It Gets Better: UA edition

Daniel Thoman
Sun Star Reporter

In September, a string of gay youth suicides gained national attention. As a response, Dan Savage, sex columnist and editor of The Stranger newspaper in Seattle, started a campaign where various gay and straight celebrities recorded videos offering a promise to gay teens that “It Gets Better.” After hearing about the program, Kate Wattum, Statewide Web Information Coordinator, brought together a group of her gay friends that work at UAF to do a set of videos, revolving around their own stories and how things “got better.”

Of the six people involved in the series, all of them said that their own worst fears of losing their friends and family didn’t happen and that they were accepted. In a few cases, they only felt safe about coming out because they had a circle of supportive friends, among other reasons. Jerry Farnam, an OIT video support specialist, said that it had been “draining” to try to live a lie every day.

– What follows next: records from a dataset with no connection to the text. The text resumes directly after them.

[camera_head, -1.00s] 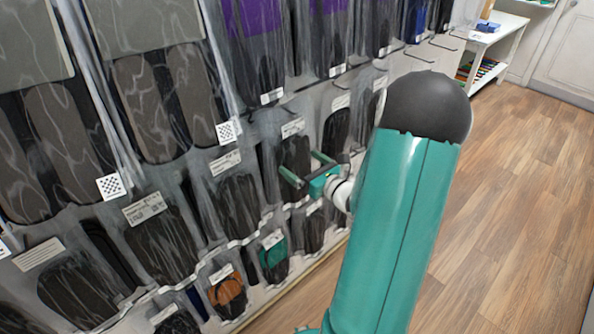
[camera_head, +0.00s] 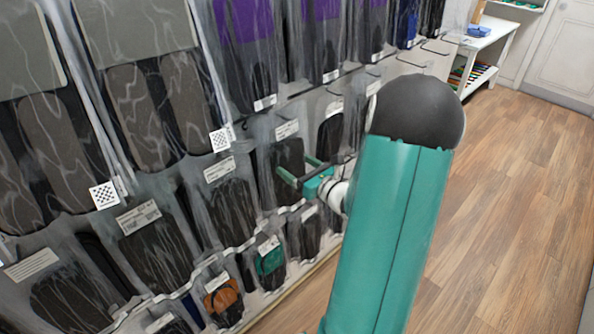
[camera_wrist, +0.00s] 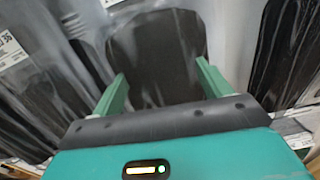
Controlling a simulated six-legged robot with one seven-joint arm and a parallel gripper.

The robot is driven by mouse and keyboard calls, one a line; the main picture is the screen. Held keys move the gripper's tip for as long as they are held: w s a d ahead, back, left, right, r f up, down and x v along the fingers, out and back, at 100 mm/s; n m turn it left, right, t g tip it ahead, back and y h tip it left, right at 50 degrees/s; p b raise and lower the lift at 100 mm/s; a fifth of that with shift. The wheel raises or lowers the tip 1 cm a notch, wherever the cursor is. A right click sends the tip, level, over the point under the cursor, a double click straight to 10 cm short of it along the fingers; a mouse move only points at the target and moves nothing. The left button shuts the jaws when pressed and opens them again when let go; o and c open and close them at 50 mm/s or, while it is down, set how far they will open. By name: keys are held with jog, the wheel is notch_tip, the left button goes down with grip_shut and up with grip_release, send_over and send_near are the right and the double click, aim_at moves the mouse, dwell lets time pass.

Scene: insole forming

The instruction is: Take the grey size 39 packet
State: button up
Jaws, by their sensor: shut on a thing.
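My gripper (camera_head: 297,168) is at a dark grey insole packet (camera_head: 288,157) in the middle row of the wall display. In the wrist view the packet (camera_wrist: 155,55) stands upright between my two green fingers (camera_wrist: 161,86), one at each side edge, and my gripper is shut on it. The packet has a clear sleeve and a white label (camera_head: 287,129) at its top in the head view. The size on that label is too small to read. My fingers and hand hide part of the packet's right side.
Similar dark packets hang close on both sides, including one to the left (camera_head: 232,205). Below are a green packet (camera_head: 270,261) and an orange one (camera_head: 221,298). Purple packets (camera_head: 323,30) hang above. A white shelf (camera_head: 484,45) stands at the back right. The wooden floor (camera_head: 500,190) is clear.

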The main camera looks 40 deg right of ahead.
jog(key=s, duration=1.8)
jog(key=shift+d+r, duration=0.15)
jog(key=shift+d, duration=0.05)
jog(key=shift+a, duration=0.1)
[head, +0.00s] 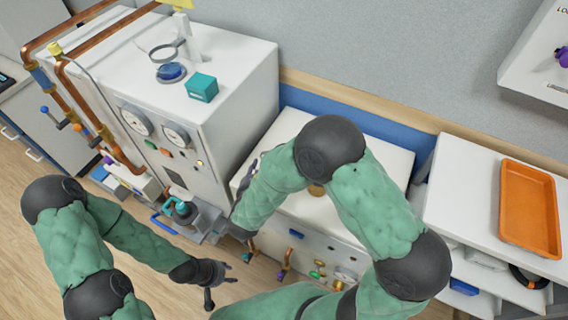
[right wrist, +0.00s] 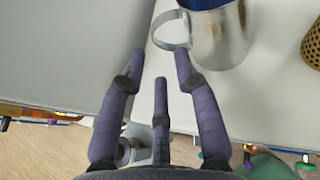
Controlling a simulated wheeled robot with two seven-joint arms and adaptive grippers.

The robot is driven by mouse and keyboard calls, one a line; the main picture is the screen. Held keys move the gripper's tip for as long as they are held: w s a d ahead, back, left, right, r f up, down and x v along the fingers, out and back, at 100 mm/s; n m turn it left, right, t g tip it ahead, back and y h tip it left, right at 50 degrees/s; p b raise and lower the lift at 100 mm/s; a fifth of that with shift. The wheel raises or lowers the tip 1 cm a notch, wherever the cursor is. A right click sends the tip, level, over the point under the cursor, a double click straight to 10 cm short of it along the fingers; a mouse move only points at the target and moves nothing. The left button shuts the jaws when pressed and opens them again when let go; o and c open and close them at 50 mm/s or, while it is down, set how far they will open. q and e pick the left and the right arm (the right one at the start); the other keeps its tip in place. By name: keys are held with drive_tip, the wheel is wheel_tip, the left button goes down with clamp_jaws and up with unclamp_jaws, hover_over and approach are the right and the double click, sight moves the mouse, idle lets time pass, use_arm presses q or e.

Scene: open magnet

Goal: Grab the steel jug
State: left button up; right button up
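The steel jug (right wrist: 222,38) shows in the right wrist view at the top, shiny, with a dark blue interior and a loop handle (right wrist: 158,22) on its left side. It stands on a pale cabinet top and is hidden behind my right arm in the head view. My right gripper (right wrist: 160,58) is open, its fingers spread below the handle. One fingertip overlaps the lower end of the handle; I cannot tell whether it touches. In the head view that gripper is mostly hidden by my arm. My left gripper (head: 222,280) is open and empty, low over the floor.
A tall white cabinet (head: 240,95) with gauges and copper pipes stands left of the jug's cabinet (head: 390,152). A perforated brass cup (right wrist: 312,42) stands right of the jug. An orange tray (head: 528,208) lies on the right-hand white counter. Taps and knobs line the cabinet front.

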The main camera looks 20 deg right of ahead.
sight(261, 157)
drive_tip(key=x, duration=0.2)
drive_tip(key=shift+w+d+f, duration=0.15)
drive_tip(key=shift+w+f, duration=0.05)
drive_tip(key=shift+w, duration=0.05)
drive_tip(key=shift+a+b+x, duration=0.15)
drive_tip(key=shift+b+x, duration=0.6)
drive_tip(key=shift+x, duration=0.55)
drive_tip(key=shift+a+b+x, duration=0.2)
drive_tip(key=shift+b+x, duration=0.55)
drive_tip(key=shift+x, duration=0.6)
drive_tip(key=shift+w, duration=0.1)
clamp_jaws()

One of the biggest issues facing gay teens is coming out to their parents. Although every story is different, the group of faculty and staff that participated in the video had relatively good coming out experiences. Joy Morrison, Director of the Office of Faculty Development, said that coming out was made easier by being on a completely different continent than her parents. Assistant Vice Chancellor Pete Pinney was up in Alaska when he came out, far away from his parents in southern California. The consistent message was that the fears were always worse than the reality turned out to be, although several acknowledged the horror stories of kids being kicked out of their houses, or similar.

Along with “It Gets Better,” the people behind the UA videos had some other advice, much of which they wished they could tell their younger selves. Pinney said that you “have to own your own space.”  Jeanne Laurencelle, Production Planner of the Alaska Satellite Facility (ASF) said to “be braver.” Kelly Gitter, Lead Video Support Specialist for OIT, said that someone should “realize it’s okay.”  Morrison advised gay youth to “stop trying to be heterosexual.”  Wattum said to “look around” because people will accept you.  Farnam said that when he accepted who he was, he was much happier.

All of the members agreed that it was important to have a strong support group when coming out, but Farnam also mentioned that many people feel very alone when the time comes. Even with that fact, everyone cited a strong group of friends as one of the things that helped them through the rough patches.